#### [TASK DESCRIPTION]
Only a number is wanted: how many lines in the listing contain the word "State"?

#### [AVAILABLE RECORDS]
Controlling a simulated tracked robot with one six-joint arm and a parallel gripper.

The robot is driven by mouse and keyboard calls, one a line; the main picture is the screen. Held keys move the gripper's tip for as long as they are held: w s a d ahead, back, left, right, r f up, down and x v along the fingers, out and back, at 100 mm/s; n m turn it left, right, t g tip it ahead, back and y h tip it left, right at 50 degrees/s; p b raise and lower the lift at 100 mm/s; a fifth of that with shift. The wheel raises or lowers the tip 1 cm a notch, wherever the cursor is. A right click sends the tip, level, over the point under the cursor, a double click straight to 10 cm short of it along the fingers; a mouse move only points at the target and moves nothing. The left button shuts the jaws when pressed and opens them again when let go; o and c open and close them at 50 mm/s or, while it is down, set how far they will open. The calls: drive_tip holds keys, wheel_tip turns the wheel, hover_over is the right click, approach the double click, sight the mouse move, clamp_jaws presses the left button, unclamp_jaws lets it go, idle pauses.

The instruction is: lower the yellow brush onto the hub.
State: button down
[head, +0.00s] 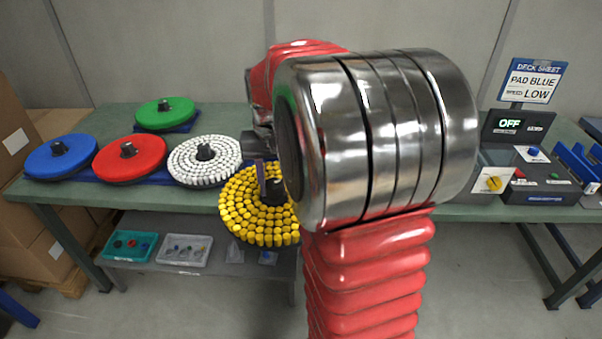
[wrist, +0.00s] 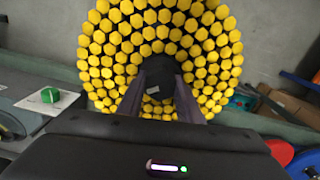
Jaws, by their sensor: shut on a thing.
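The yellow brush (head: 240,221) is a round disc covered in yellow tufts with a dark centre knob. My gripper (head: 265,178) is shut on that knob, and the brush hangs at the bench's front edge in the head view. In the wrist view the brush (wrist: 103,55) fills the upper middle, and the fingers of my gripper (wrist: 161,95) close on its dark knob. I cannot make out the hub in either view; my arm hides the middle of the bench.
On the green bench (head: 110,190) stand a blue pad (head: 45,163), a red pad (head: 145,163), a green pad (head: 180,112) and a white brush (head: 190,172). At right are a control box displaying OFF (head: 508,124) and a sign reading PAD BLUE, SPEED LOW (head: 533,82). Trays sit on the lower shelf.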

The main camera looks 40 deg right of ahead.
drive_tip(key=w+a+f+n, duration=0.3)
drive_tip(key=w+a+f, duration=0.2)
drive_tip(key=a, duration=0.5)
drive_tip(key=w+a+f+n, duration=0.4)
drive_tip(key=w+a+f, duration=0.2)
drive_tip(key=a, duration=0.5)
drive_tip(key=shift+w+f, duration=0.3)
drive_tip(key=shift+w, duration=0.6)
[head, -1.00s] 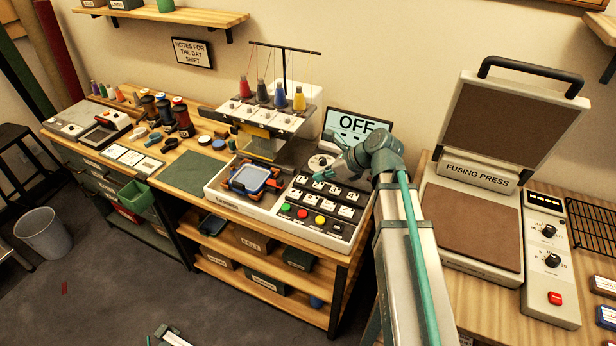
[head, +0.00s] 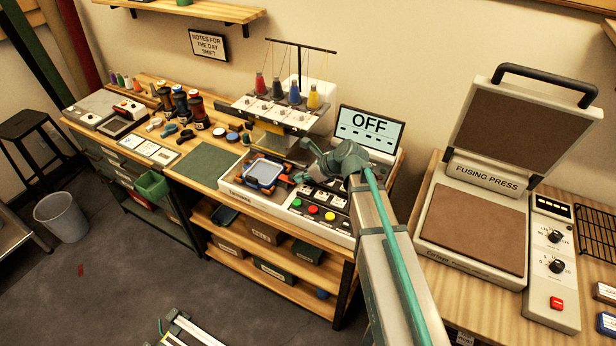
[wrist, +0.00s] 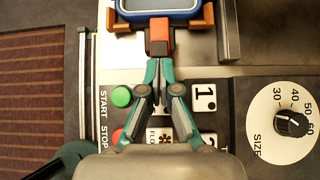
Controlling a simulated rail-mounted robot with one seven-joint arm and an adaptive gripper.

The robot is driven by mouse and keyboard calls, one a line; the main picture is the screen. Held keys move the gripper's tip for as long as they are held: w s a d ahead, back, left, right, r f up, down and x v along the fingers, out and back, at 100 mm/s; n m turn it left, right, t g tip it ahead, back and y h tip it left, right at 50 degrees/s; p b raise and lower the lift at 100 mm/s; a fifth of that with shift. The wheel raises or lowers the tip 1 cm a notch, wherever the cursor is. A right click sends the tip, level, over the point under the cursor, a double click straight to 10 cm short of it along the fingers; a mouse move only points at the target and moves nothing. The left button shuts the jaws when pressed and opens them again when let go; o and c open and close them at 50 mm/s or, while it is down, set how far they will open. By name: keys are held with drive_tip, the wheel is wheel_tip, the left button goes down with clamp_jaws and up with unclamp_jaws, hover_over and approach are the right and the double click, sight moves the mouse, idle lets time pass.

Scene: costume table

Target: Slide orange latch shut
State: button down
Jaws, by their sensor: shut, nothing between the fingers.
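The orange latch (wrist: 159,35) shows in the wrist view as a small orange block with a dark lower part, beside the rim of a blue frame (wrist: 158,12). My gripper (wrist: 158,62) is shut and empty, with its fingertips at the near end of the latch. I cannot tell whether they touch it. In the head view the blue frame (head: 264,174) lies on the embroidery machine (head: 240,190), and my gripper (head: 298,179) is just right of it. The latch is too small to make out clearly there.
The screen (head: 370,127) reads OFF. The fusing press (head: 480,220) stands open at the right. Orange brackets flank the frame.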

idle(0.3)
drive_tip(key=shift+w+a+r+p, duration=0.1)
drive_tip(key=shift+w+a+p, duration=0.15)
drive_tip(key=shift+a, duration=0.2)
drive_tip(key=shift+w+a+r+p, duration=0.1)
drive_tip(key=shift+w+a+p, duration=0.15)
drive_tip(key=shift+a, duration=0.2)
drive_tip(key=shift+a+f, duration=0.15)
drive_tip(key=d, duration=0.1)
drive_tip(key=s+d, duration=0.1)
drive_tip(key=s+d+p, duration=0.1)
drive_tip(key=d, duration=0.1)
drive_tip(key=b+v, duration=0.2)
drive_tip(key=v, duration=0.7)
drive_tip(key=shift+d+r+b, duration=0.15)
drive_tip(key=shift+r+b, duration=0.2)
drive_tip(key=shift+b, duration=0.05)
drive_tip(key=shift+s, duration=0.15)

--

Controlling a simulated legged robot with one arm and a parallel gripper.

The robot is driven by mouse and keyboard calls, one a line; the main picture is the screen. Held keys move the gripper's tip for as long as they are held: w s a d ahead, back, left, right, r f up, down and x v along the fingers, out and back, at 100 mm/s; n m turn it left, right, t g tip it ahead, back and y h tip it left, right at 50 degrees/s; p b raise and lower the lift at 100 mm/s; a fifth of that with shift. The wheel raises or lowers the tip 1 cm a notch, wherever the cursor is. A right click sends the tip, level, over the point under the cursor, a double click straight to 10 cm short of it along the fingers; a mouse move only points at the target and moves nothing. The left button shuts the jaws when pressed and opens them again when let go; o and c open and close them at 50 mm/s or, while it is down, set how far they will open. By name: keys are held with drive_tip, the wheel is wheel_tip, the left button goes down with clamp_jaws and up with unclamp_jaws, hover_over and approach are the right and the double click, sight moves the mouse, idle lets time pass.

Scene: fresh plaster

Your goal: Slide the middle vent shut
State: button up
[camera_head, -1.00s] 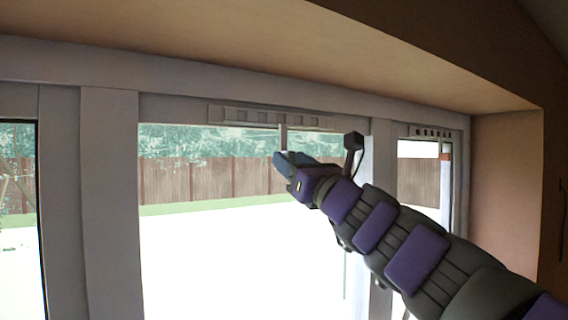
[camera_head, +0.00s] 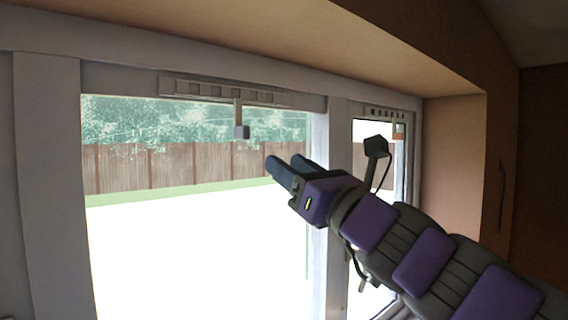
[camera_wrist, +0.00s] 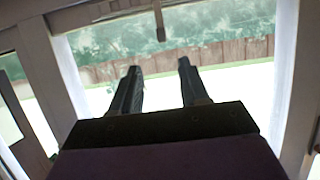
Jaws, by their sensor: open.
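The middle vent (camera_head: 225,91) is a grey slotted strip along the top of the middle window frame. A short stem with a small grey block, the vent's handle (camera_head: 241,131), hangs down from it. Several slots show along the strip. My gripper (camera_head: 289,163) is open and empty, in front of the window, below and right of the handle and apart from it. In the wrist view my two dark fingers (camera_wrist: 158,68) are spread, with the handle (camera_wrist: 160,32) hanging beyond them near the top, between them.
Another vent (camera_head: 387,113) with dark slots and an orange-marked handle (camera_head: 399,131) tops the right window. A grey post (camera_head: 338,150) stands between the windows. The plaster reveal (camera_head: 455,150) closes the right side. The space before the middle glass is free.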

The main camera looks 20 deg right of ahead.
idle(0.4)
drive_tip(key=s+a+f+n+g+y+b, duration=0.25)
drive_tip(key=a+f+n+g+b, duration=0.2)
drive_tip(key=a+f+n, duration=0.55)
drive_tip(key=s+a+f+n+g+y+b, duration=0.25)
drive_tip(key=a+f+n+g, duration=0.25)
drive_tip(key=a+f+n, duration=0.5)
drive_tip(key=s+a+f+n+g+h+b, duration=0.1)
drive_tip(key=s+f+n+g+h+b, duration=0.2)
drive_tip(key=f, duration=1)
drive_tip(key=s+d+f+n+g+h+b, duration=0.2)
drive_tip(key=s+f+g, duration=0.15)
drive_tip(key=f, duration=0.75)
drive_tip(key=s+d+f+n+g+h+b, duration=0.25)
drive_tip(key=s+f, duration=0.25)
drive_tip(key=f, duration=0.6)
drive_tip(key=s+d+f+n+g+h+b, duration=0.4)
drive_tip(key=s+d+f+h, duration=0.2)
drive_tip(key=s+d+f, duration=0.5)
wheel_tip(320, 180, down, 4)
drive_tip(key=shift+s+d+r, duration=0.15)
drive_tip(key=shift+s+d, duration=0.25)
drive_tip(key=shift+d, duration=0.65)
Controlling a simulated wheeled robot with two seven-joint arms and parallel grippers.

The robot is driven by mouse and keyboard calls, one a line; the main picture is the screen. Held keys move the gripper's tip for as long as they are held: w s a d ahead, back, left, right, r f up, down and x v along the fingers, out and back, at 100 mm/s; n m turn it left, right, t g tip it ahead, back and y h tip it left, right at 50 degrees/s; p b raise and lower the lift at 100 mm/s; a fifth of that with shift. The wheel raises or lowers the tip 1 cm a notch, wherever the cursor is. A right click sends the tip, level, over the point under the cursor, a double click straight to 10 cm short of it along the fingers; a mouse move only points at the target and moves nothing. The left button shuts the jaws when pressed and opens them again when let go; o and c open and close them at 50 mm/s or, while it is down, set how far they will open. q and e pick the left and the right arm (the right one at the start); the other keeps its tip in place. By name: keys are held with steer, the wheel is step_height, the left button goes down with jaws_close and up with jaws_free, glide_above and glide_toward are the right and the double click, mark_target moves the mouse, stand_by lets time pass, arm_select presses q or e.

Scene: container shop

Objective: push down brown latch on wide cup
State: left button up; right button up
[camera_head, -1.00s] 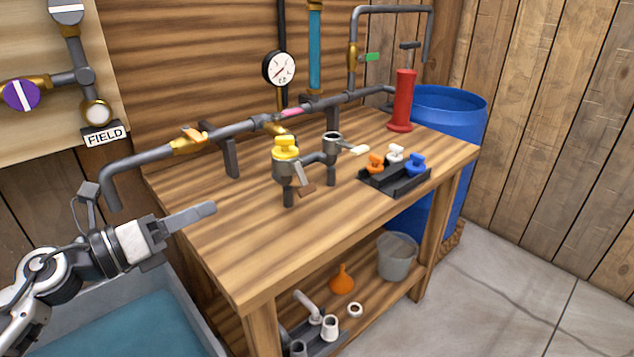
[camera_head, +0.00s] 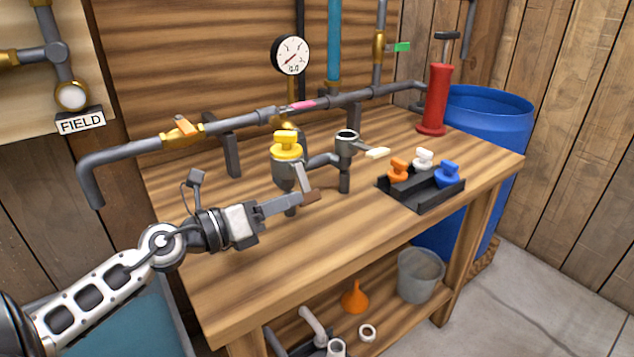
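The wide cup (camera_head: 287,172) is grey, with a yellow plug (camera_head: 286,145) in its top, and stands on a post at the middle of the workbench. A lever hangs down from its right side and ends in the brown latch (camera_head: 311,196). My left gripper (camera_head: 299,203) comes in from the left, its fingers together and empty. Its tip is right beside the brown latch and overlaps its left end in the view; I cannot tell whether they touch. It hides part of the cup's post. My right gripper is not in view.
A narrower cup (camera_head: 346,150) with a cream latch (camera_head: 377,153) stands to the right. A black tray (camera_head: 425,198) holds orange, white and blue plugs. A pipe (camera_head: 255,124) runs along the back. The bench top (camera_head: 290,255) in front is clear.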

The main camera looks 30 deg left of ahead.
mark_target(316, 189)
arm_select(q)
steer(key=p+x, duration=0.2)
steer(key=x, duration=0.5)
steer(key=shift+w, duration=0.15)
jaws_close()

#### [FINAL ANSWER]
4